The center-left Süddeutsche Zeitung writes:
"This so-called peace plan from Benjamin Netanyahu offered nothing substantially new and cemented the old It all remains miles behind the Palestinian demands and also the hopes of US President Barack Obama and the Europeans."
"Netanyahu will be able to credit his six-day US trip as a great success. For someone who doesn't want to change the status quo, he's done everything right. He's defied the US president, flattered the US Congress members, and demonstrated strength while communicating flexibility. He is returning home victorious. He won a propaganda battle, but pushed peace into the distance."
Berlin daily Der Tagesspiegel writes:
"The man who spoke in US Congress was Benjamin Netanyahu, Israel's Prime Minister. But the speaker was also the strongest opponent of President Barack Obama in recent history."
"A speech with a peace plan was promised. But the speech he gave was one in which pathos accompanied dramatic simplification. The Israeli prime minister sounded very American in order to secure the majority for his vision. The way Congress reacted with enthusiasm makes it clear that Barack Obama won't win the majority for his version of a solution to the Israeli-Palestinian conflict."
"Netanyahu won't move a single iota from his position. He speaks of peace, but without a new plan. And he seems completely unmoved by Obama The US president heard the war cry of a foreign statesman in his own country, and an Israeli at that. One could call that historic."
The left-leaning Berliner Zeitung writes:
"Benjamin Netanyahu can be happy with his trip to Washington. The US Congress applauded him, he was celebrated by American Jews and the American president bowed before him. Israel's leader did all this without making a single concession. It was a triumph -- if only it wasn't such a tragedy in reality. Because in his unspeakable blindness and arrogance, he is squandering Israel's best chance for real peace."

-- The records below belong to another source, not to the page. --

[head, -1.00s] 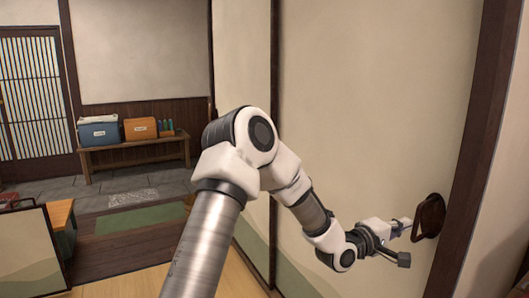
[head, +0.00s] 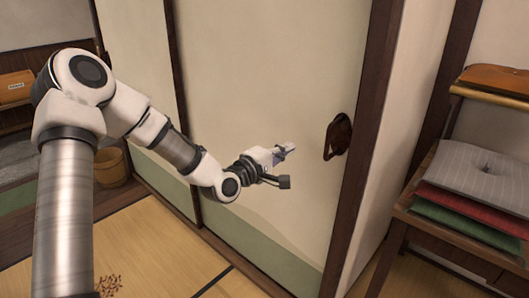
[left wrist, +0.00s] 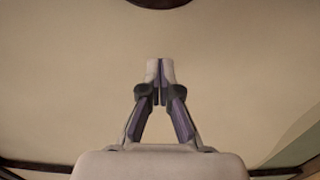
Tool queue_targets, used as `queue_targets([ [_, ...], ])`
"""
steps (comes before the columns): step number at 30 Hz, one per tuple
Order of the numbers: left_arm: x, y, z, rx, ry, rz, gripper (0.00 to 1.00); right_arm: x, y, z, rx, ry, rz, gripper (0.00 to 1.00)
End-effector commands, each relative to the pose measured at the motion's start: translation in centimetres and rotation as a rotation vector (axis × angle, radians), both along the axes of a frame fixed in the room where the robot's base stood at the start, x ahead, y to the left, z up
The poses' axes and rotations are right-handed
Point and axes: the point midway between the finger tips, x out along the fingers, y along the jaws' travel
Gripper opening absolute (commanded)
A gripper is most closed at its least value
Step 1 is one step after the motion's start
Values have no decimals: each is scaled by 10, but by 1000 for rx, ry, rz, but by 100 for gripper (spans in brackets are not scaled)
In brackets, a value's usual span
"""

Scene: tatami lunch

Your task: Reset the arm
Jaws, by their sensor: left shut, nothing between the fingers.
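My left arm comes in from the left in the head view and reaches toward the cream sliding door panel (head: 250,70). My left gripper (head: 288,149) is shut and empty, in front of the panel and left of its dark round pull (head: 338,137). In the left wrist view the two fingertips (left wrist: 160,70) are together with nothing between them. The pull's lower edge (left wrist: 158,3) shows at the top of that view, apart from the fingertips. My right gripper is not in view.
A wooden shelf at the right holds stacked grey (head: 487,172), red and green cushions, with a brown item (head: 497,80) above. A wooden bucket (head: 111,167) and an orange box (head: 16,88) are at the left. Tatami floor (head: 165,250) is open in front of the door.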

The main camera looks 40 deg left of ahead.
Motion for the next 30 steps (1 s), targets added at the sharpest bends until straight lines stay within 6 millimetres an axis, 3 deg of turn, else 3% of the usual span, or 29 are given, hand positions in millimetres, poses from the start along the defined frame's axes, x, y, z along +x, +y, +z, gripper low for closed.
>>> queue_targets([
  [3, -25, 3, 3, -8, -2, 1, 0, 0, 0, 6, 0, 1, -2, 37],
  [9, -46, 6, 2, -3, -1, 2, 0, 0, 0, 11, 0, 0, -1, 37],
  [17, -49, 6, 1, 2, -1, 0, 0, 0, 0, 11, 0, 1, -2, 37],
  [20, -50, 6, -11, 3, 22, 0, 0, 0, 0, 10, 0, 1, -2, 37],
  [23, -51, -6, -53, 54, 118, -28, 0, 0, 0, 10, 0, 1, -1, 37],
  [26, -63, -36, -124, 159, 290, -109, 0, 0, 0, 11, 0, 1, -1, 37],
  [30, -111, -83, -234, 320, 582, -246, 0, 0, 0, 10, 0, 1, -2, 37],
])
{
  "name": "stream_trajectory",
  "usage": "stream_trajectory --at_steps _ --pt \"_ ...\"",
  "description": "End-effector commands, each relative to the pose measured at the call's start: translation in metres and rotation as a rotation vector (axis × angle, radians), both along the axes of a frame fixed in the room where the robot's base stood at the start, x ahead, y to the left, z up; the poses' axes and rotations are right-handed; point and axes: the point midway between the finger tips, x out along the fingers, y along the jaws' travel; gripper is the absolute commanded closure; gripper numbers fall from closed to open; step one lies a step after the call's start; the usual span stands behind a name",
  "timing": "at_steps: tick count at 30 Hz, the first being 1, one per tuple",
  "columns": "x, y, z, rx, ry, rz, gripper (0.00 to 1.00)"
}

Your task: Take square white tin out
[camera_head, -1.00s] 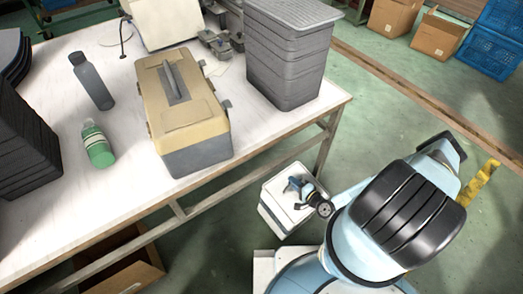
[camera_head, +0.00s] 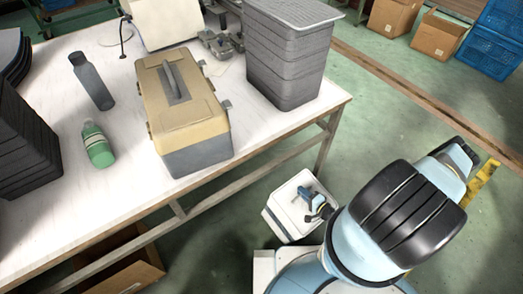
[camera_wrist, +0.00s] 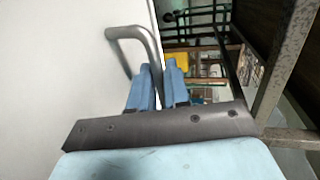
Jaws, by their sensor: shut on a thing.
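The square white tin (camera_head: 281,222) is a pale box with a light top, beside the front edge of the table, low and close to my base. My gripper (camera_head: 307,194) is over its top face. In the wrist view, the tin's white face (camera_wrist: 60,60) fills the left side, with a grey bent handle (camera_wrist: 143,33) on it. My two blue fingers (camera_wrist: 157,86) are shut on the handle, whose lower end passes between them. The tin's underside is hidden, so I cannot tell whether it touches anything below.
The white table (camera_head: 130,195) carries a beige and grey toolbox (camera_head: 190,115), a stack of grey trays (camera_head: 285,65), a green bottle (camera_head: 97,146) and a grey bottle (camera_head: 92,82). Table legs and a rail run close to the tin. Green floor lies open to the right.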

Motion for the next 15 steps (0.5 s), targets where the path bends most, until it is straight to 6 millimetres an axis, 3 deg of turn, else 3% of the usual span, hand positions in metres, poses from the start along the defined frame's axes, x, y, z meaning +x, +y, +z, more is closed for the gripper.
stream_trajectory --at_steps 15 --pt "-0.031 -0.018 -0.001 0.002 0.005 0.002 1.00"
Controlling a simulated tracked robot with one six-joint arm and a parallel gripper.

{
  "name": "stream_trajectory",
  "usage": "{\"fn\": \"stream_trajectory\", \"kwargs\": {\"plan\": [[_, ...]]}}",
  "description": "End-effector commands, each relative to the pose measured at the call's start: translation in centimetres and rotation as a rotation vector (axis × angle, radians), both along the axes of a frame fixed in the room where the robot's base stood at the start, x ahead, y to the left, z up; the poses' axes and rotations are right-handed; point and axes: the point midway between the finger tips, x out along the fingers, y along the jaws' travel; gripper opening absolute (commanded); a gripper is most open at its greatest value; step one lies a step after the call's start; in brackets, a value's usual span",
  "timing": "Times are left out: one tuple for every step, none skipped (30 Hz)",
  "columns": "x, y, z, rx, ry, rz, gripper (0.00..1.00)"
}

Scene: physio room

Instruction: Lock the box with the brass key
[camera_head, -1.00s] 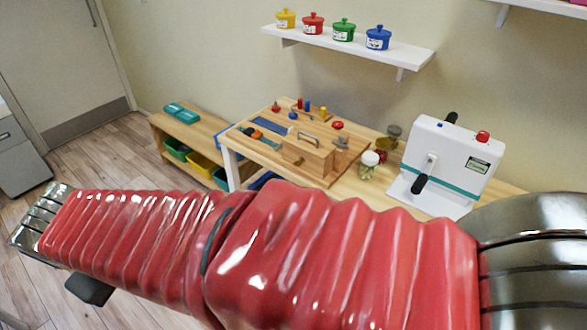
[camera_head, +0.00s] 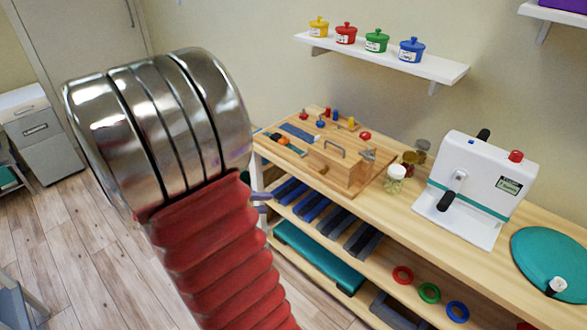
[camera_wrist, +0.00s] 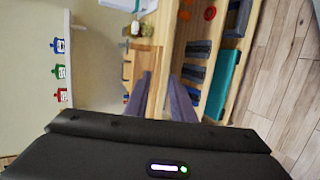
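A wooden box (camera_head: 338,168) with a metal handle on top sits at the front right of the wooden activity board (camera_head: 293,158). A small grey metal piece (camera_head: 368,153) is at the box's right end; its details are too small to tell. I cannot make out a brass key in either view. My gripper (camera_wrist: 158,78) shows in the wrist view with its two purple-grey fingers apart and nothing seen between them. In the head view my arm hides most of it; only bits of purple finger show beside the bench's left end, left of and below the box.
A lidded jar (camera_head: 395,178) and a white press (camera_head: 478,190) with a black lever stand right of the board. A teal disc (camera_head: 550,262) lies farther right. The lower shelf holds dark bars and colored rings (camera_head: 429,293). Pots sit on a wall shelf (camera_head: 420,66).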

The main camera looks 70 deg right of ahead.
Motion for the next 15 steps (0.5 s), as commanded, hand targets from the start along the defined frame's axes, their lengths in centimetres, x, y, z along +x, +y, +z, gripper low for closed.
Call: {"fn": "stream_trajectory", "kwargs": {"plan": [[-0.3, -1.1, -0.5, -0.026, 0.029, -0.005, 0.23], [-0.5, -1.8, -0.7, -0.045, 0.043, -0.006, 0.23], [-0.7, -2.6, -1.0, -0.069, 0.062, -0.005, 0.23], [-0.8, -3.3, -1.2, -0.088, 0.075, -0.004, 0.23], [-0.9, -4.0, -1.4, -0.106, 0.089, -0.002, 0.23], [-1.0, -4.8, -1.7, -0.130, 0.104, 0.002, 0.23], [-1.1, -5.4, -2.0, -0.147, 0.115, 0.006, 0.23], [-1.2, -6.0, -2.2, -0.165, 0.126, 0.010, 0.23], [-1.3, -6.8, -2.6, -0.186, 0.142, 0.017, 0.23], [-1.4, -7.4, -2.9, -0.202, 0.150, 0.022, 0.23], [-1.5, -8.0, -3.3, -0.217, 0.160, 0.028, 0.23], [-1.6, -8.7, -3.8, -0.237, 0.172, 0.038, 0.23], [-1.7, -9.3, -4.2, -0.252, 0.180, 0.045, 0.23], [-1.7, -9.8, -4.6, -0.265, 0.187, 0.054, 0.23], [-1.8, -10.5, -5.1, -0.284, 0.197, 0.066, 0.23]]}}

"What a mistake! Because time is not on Israel's side. If peace talks don't begin soon, the Palestinians will probably proclaim their own state in September when the UN assembly meets, and where they are sure to find many sympathizers The upheaval in the Arab world has added tremendous speed and force to this process."
"Netanyahu has made the American president look like a fool, after he called for a peace agreement based on the 1967 borders. Netanyahu brushed him off in front of rolling cameras -- a stunning spectacle. But can it really be in Israel's interest to weaken its most important ally in this way? Netanyahu had his triumph in Washington, but his country will pay for it in the long run."
The Financial Times Deutschland writes:
"The world will blame Israel as the main culprit if violence escalates again should the Palestinians unilaterally declare their independence this autumn. Whether this blame would be correct or not, a government leader must act in such a situation. The Arab revolutions have made the situation even more urgent and increased the Palestinians' impatience."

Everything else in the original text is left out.